At the risk of some simplification, it can be said that Protestantism divested itself as much as possible from the three most ancient and most powerful concomitants of the sacred – mystery, miracle, and magic. This process has been aptly caught in the phrase "disenchantment of the world". The Protestant believer no longer lives in a world ongoingly penetrated by sacred beings and forces. Reality is polarized between a radically transcendent divinity and a radically "fallen" humanity that, ipso facto, is devoid of sacred qualities. Between them lies an altogether "natural" universe, God's creation to be sure, but in itself bereft of numinosity. In other words, the radical trascendence of God confronts a universe of radical immanence, of "closedness" to the sacred. Religiously speaking, the world becomes very lonely indeed (pp. 111-112).
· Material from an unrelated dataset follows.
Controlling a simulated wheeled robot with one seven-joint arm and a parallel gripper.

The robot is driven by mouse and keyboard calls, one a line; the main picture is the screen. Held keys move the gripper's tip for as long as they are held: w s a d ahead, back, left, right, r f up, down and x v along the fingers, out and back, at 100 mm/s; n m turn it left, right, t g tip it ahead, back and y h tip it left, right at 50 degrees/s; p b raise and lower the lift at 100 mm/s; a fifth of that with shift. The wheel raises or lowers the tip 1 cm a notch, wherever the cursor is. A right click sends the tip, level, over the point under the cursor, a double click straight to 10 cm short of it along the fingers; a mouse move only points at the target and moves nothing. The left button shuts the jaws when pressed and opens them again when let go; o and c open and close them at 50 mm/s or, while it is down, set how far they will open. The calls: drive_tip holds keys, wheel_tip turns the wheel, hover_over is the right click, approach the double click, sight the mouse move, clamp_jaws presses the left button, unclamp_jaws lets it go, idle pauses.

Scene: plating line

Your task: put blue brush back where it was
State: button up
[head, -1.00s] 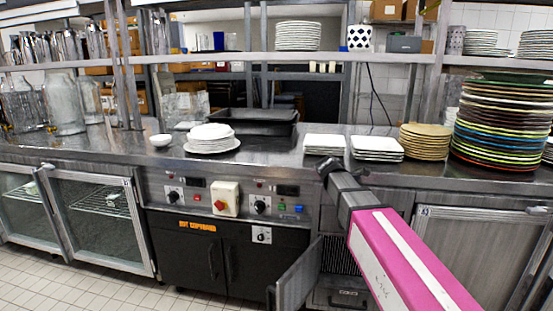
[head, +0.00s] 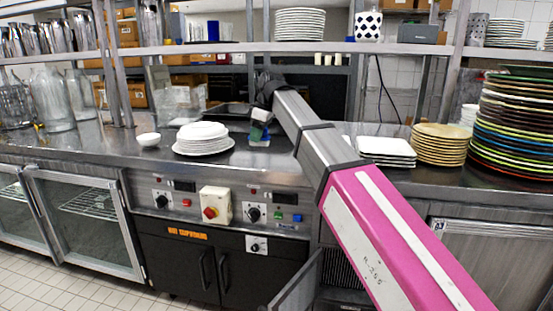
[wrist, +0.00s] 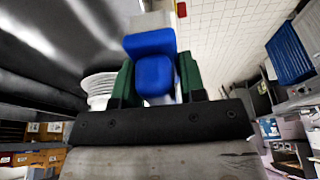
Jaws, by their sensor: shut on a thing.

As Berger goes on to argue, this split between sacred and profane is a major source of secularization in modernity. With him, and Eire, I would venture an hypothesis that the analysis gives us a two-edged sword in how modernity develops from then on to today. On the one hand, this truly allows for the development of modern science since the cosmos can now be seen as as object that can be studied on its own right. There are no gods, as it were, to worry about when one investigates natural phenomena. On the other hand, by segregating the cosmos from God and eternity in such a radical way, the intimacy of God is eschewed because it is made to be less accessible than before. God's unknowability takes precedence to God's revelation in the created order. Hence the dissolution of the Book of Nature that we read in so many medieval spiritual texts like the Cloud of Unknowing. That is to say, via negativa mitigates the efficacy of via positiva to know God.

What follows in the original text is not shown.